* _SHORT PROBLEM_:
Copy out each line that includes the word "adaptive".

* _DATASET ENTRIES_:

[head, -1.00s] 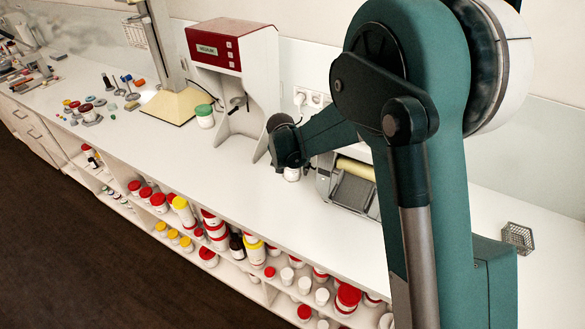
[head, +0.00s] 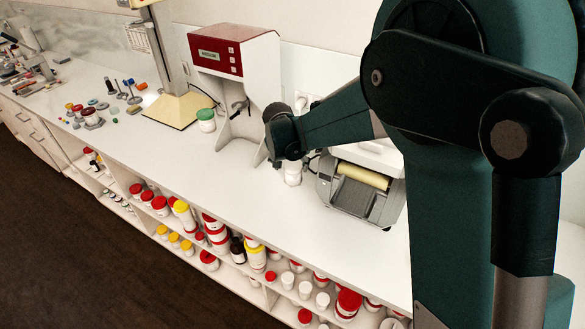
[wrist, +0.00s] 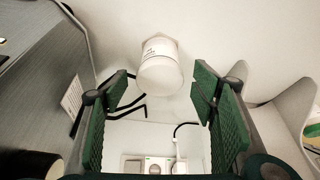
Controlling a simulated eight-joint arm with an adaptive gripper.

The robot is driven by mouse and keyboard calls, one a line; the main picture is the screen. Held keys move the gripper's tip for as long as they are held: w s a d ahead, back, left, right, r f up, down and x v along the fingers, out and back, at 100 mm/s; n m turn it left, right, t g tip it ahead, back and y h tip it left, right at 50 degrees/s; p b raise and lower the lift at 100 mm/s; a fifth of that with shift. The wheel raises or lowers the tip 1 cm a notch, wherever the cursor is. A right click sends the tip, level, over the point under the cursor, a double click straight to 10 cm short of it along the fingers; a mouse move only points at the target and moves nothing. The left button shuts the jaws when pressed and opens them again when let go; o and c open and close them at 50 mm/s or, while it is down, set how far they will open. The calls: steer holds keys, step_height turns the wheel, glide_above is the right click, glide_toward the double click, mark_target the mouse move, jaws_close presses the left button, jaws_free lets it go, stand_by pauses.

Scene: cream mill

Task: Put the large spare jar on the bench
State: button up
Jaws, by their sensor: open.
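A white jar (head: 292,177) stands on the white bench (head: 190,165), between the red-topped machine and the grey roller machine. Its upper part is hidden by my gripper in the head view. In the wrist view the white jar (wrist: 160,72) shows a printed label and lies midway between the fingers, near their tips. My gripper (wrist: 160,90) is open, with a green pad on each side and a gap to the jar. I cannot tell from its look whether this is the large spare jar. Another white jar with a green lid (head: 206,121) stands farther left.
The red-topped machine (head: 235,85) is close left of my gripper and the roller machine (head: 355,190) close right. Several red-, yellow- and white-lidded jars fill the shelf (head: 265,262) below. The front strip of bench is clear. Wall sockets (head: 303,100) are behind.

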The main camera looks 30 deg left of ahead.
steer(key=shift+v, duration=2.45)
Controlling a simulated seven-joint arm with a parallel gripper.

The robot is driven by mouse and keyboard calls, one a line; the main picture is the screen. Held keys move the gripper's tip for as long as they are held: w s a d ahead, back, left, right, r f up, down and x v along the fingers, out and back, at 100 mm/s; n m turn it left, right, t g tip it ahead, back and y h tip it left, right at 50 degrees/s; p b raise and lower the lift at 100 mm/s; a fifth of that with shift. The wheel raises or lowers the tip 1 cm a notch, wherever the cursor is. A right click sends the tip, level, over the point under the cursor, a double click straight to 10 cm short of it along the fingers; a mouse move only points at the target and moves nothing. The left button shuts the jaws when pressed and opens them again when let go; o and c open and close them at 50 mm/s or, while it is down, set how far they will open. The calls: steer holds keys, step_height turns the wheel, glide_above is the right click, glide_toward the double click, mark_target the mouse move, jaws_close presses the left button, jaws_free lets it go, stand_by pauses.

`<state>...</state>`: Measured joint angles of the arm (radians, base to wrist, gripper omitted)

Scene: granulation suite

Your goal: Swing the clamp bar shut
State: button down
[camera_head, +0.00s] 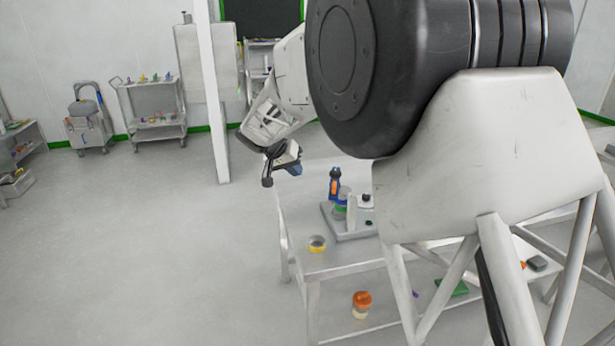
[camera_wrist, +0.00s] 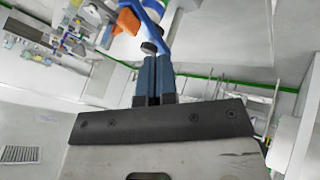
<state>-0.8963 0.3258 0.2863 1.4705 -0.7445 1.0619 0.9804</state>
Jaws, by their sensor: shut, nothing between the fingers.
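A blue and orange clamp (camera_head: 335,184) stands upright on a grey base plate (camera_head: 352,232) on the table. In the wrist view, its blue bar (camera_wrist: 158,32) and orange part (camera_wrist: 128,21) show at the top, just beyond my fingertips. A clear vessel with a green band (camera_head: 341,207) stands beside the clamp. My gripper (camera_head: 294,169) is up and to the left of the clamp, above the table. Its blue fingers (camera_wrist: 153,66) are shut with nothing between them. Whether the fingertips touch the clamp, I cannot tell.
The white table (camera_head: 330,263) carries a small yellow-banded ring or dish (camera_head: 317,244) at its front left. An orange-lidded jar (camera_head: 361,303) is on the lower shelf. My arm hides the table's right part. The floor to the left is clear; trolleys (camera_head: 153,112) stand by the back wall.

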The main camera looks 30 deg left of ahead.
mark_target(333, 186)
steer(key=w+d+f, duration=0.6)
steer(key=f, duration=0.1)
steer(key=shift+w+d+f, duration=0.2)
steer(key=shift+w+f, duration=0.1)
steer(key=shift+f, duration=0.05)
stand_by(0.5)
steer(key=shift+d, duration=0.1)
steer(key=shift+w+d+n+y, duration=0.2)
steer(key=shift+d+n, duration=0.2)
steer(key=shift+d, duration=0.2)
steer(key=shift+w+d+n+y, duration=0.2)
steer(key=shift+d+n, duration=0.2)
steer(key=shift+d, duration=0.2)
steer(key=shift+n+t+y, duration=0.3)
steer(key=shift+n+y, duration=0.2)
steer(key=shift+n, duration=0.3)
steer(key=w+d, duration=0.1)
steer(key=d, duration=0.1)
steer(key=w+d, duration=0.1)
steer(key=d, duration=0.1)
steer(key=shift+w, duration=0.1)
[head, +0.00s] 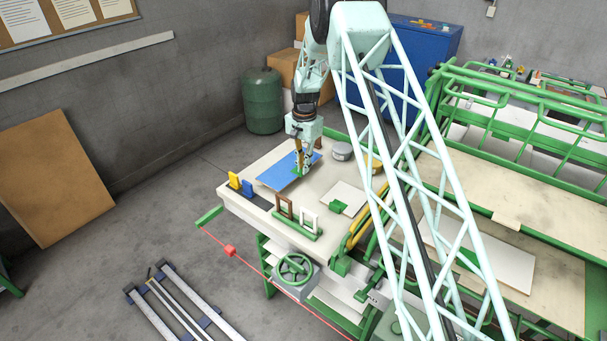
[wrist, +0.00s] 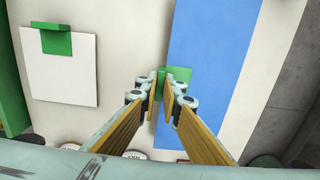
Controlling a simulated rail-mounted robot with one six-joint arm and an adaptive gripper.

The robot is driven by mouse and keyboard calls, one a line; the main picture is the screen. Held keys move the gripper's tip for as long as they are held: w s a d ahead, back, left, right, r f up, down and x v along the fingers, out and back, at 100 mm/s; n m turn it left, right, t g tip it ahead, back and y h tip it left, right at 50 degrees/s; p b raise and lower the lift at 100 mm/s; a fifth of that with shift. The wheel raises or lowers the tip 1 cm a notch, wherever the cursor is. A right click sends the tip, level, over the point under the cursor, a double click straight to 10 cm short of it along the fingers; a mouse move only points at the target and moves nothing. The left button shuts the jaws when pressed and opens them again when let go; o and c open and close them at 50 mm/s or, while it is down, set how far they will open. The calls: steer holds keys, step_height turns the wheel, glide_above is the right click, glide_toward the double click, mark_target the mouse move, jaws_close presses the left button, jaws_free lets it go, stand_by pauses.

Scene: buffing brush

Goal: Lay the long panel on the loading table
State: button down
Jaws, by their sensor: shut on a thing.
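The blue long panel (head: 275,174) is at the left end of the pale loading table (head: 260,212), with a green grip block (wrist: 184,74) at its edge. In the wrist view the blue panel (wrist: 212,50) runs lengthwise beside the square white panel. My gripper (head: 302,172) points down at the blue panel. In the wrist view my gripper (wrist: 163,84) has its fingers closed on the green block. I cannot tell whether the panel touches the table or is just above it.
A square white panel (head: 350,194) with a green block lies to the right on the table. A round grey tin (head: 342,151) stands behind.

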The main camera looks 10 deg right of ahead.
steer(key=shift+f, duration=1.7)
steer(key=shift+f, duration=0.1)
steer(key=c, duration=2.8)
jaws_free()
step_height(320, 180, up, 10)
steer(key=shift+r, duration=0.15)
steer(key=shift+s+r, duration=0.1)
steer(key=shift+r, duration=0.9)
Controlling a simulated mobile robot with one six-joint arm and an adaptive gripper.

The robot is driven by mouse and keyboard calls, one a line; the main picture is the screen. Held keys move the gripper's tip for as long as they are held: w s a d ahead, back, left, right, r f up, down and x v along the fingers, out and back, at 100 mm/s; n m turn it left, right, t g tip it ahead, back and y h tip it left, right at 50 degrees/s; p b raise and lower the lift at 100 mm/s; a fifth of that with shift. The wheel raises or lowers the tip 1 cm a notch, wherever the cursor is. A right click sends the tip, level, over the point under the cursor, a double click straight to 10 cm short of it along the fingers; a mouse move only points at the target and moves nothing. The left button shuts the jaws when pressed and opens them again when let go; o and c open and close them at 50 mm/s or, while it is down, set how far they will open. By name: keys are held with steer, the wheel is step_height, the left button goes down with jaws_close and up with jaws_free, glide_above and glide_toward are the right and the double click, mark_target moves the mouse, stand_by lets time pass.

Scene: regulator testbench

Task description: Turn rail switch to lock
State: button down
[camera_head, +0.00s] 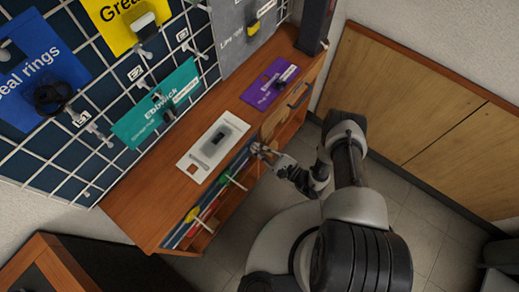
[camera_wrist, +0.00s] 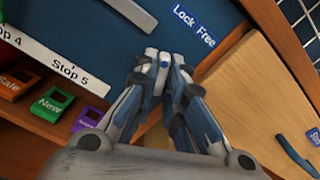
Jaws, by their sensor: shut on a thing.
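My gripper (camera_wrist: 164,58) is shut with its fingertips against a blue panel (camera_wrist: 120,45) on the bench's front. A small piece between the fingertips appears to be the rail switch (camera_wrist: 164,63); the fingers hide most of it, and I cannot tell which way it points. A blue label (camera_wrist: 194,25) reading "Lock" and "Free" is just above and right of the fingertips, with "Lock" on its left. In the head view my gripper (camera_head: 260,151) reaches the front of the wooden bench (camera_head: 135,205) from the right.
A white strip (camera_wrist: 50,58) marked "Stop 5" lies left of my gripper, with orange, green (camera_wrist: 52,104) and purple tags below. A wooden door (camera_wrist: 240,100) with a blue handle (camera_wrist: 296,155) is close on the right. A wooden cabinet (camera_head: 430,110) stands beyond clear floor.

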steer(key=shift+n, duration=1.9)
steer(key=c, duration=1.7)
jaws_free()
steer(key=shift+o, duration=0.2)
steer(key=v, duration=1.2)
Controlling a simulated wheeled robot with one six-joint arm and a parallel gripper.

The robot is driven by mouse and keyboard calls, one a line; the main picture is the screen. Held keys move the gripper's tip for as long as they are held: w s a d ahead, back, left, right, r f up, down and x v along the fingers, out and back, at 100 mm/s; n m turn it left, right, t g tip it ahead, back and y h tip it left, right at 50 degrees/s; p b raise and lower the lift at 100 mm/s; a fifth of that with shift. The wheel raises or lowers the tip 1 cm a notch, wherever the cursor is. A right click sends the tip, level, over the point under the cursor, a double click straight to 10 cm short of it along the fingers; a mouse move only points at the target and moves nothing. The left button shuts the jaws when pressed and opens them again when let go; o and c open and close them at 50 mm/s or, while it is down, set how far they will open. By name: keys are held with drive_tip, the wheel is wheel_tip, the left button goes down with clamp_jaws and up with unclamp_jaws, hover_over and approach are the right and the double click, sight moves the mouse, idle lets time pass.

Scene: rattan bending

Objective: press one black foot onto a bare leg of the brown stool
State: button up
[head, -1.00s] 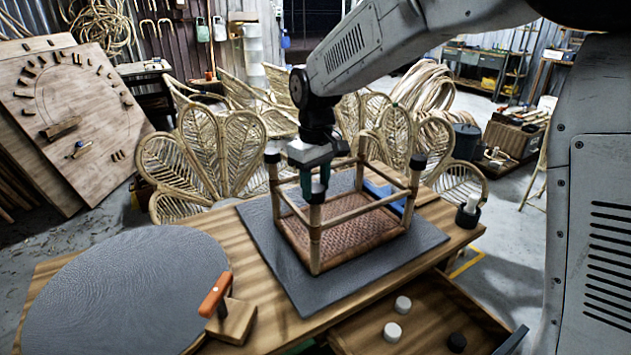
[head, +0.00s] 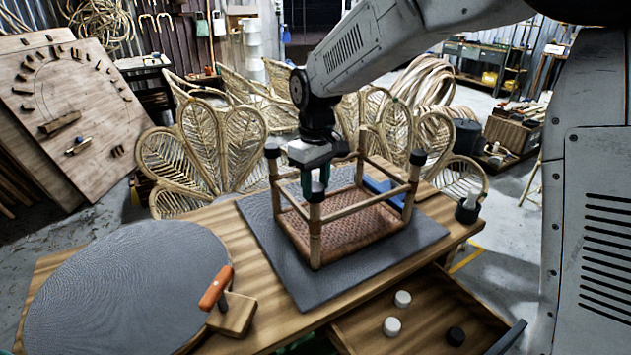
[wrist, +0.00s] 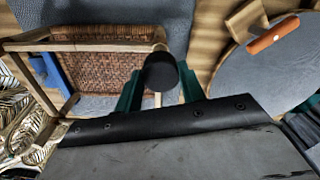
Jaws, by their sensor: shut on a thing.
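The brown stool (head: 343,208) lies upside down with its legs up and its woven seat low. Black feet cap its left leg (head: 272,151) and right leg (head: 418,158). My gripper (head: 315,184) is shut on a black foot (head: 314,196) at the top of the front leg (head: 315,240). The foot looks in line with that leg and touching it; how far it is seated I cannot tell. In the wrist view the round foot (wrist: 161,73) sits between the green fingers.
The stool stands on a grey mat (head: 285,272) on the wooden table. An open drawer (head: 370,325) holds two white feet (head: 402,299) and one black foot (head: 455,336). A black cup (head: 467,211) stands at the right edge.

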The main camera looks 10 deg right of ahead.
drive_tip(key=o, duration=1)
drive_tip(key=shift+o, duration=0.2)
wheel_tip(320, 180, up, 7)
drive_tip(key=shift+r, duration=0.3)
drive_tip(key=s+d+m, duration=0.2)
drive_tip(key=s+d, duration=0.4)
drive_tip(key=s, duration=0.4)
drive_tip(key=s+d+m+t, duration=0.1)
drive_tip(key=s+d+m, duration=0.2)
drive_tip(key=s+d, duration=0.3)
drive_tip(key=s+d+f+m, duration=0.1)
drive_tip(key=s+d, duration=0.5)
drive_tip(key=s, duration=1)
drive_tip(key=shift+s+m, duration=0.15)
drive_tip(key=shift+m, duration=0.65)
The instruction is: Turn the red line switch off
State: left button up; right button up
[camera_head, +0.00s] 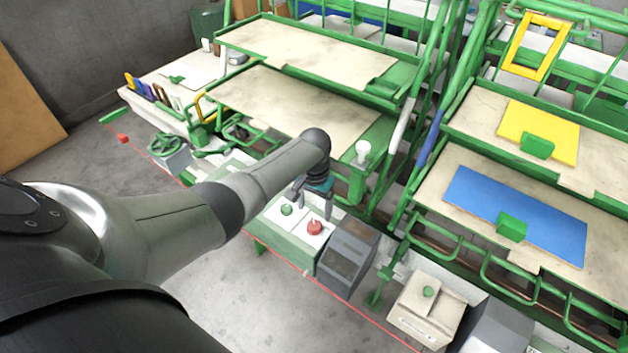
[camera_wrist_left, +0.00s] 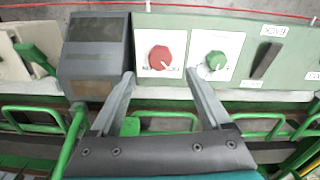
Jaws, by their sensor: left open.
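The red line switch (camera_head: 314,227) is a round red knob on a white plate on the green control panel (camera_head: 276,238). It also shows in the left wrist view (camera_wrist_left: 160,57), with a pale pointer mark toward its lower right. A green knob (camera_head: 287,209) sits beside it on its own white plate, and it shows in the wrist view (camera_wrist_left: 215,60). My left gripper (camera_head: 312,200) is over the panel. In the wrist view its open fingers (camera_wrist_left: 159,76) are apart, one to the left of the red knob and one near the green knob. Nothing is between them in contact. My right gripper is not in view.
A dark grey box (camera_head: 346,256) stands right beside the red knob's plate. Green rails and shelves (camera_head: 300,100) rise behind the panel. A black lever (camera_wrist_left: 266,60) is beyond the green knob.

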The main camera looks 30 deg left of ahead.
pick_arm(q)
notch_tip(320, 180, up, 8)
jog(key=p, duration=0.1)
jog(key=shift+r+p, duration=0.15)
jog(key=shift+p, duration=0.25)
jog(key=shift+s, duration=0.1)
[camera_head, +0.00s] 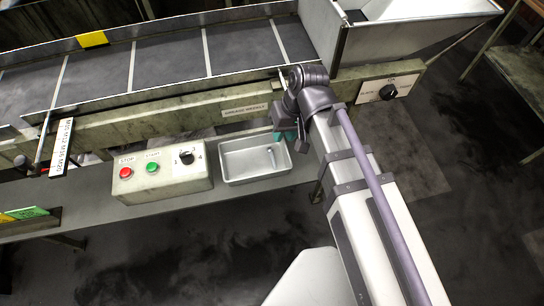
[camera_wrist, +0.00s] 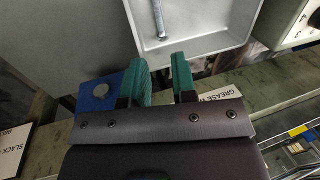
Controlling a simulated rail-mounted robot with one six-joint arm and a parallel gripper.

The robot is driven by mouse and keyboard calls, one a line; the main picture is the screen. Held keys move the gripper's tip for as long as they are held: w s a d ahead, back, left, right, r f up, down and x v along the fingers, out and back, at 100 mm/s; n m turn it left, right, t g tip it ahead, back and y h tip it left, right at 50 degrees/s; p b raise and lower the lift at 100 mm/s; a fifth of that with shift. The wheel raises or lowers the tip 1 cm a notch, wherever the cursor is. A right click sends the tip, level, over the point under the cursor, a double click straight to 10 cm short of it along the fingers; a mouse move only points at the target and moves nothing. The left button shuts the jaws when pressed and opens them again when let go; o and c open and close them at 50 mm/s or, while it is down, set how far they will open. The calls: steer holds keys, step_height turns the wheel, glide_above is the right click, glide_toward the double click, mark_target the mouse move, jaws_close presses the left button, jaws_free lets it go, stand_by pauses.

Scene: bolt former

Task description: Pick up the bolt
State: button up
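The bolt (camera_head: 272,159) is a small grey metal piece lying in the shallow metal tray (camera_head: 236,179), right of the tray's middle. In the wrist view the bolt (camera_wrist: 160,18) is a slim bright shank with its wider end toward my gripper; its far end is cut off by the top edge. My gripper (camera_wrist: 162,78) has two green fingertips spread apart with nothing between them. It points toward the tray, with the bolt beyond the fingertips and apart from them. In the head view my gripper (camera_head: 286,134) is by the tray's back right corner, its fingers partly hidden by my wrist.
A control box (camera_head: 163,190) with red and green buttons and a knob stands just left of the tray on the bench (camera_head: 90,203). The conveyor frame (camera_head: 190,121) runs behind the tray. A metal hopper (camera_head: 390,40) is at the back right.

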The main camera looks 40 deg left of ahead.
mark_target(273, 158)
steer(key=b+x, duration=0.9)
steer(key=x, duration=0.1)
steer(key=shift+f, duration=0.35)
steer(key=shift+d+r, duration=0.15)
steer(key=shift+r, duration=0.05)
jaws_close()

* _THE COMPLETED TASK_:
Controlling a simulated eight-joint arm with an adaptive gripper.
Controlling a simulated rail-mounted robot with one six-joint arm and an adaptive gripper.
Controlling a simulated mobile robot with one six-joint arm and an adaptive gripper.

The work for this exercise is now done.